Everything from the line containing "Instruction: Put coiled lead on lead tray" through the line containing "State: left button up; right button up" should be repeated exactly, and nothing else from the data.

══════

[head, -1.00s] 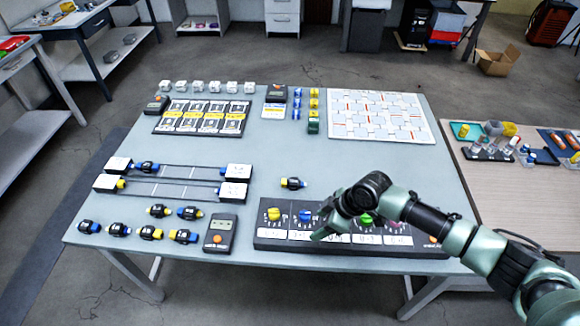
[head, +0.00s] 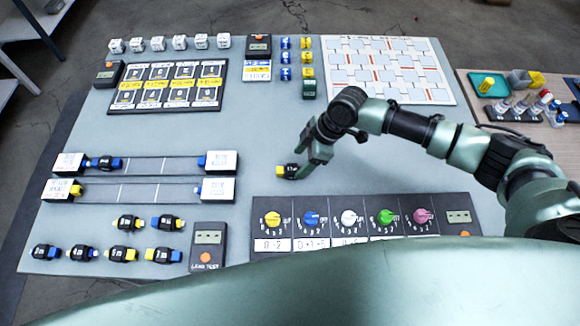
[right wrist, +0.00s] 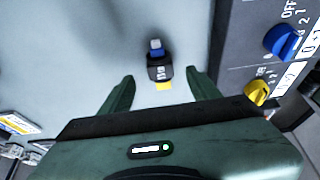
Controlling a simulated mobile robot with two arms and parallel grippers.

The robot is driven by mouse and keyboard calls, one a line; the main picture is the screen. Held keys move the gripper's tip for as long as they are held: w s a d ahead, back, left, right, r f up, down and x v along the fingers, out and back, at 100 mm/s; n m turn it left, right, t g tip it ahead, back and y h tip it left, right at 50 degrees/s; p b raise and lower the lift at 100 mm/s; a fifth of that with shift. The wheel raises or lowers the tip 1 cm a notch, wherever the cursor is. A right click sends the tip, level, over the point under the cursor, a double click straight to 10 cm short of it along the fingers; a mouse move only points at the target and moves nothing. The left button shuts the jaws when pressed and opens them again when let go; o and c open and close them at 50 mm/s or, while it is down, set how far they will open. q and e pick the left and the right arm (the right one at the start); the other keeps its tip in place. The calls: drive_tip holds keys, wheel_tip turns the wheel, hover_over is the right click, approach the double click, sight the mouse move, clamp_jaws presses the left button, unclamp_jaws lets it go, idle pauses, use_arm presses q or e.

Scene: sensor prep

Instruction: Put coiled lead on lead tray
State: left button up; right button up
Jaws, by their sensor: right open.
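In the right wrist view the open fingers (right wrist: 160,76) stand either side of the lead (right wrist: 161,72), whose blue end points away; no contact is visible. Several similar leads (head: 127,223) lie at the lower left of the table. I cannot tell which surface is the lead tray. My left gripper is not in view.
Two long tracks with white end blocks (head: 218,188) lie on the left. A black knob panel (head: 300,215) is just in front of the gripper. A lead tester (head: 208,246) stands left of it. A white patterned board (head: 385,72) lies behind. The table centre is mostly clear.

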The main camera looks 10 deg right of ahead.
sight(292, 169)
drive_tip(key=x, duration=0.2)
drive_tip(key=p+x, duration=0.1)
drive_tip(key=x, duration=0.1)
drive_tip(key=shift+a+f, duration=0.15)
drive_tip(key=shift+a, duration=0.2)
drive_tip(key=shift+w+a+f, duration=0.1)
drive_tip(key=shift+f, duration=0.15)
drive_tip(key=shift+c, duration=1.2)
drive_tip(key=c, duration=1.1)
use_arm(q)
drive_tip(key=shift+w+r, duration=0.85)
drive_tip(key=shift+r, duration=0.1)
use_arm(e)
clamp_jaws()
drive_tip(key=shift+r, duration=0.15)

══════

_The solution_
Instruction: Put coiled lead on lead tray
State: left button up; right button up

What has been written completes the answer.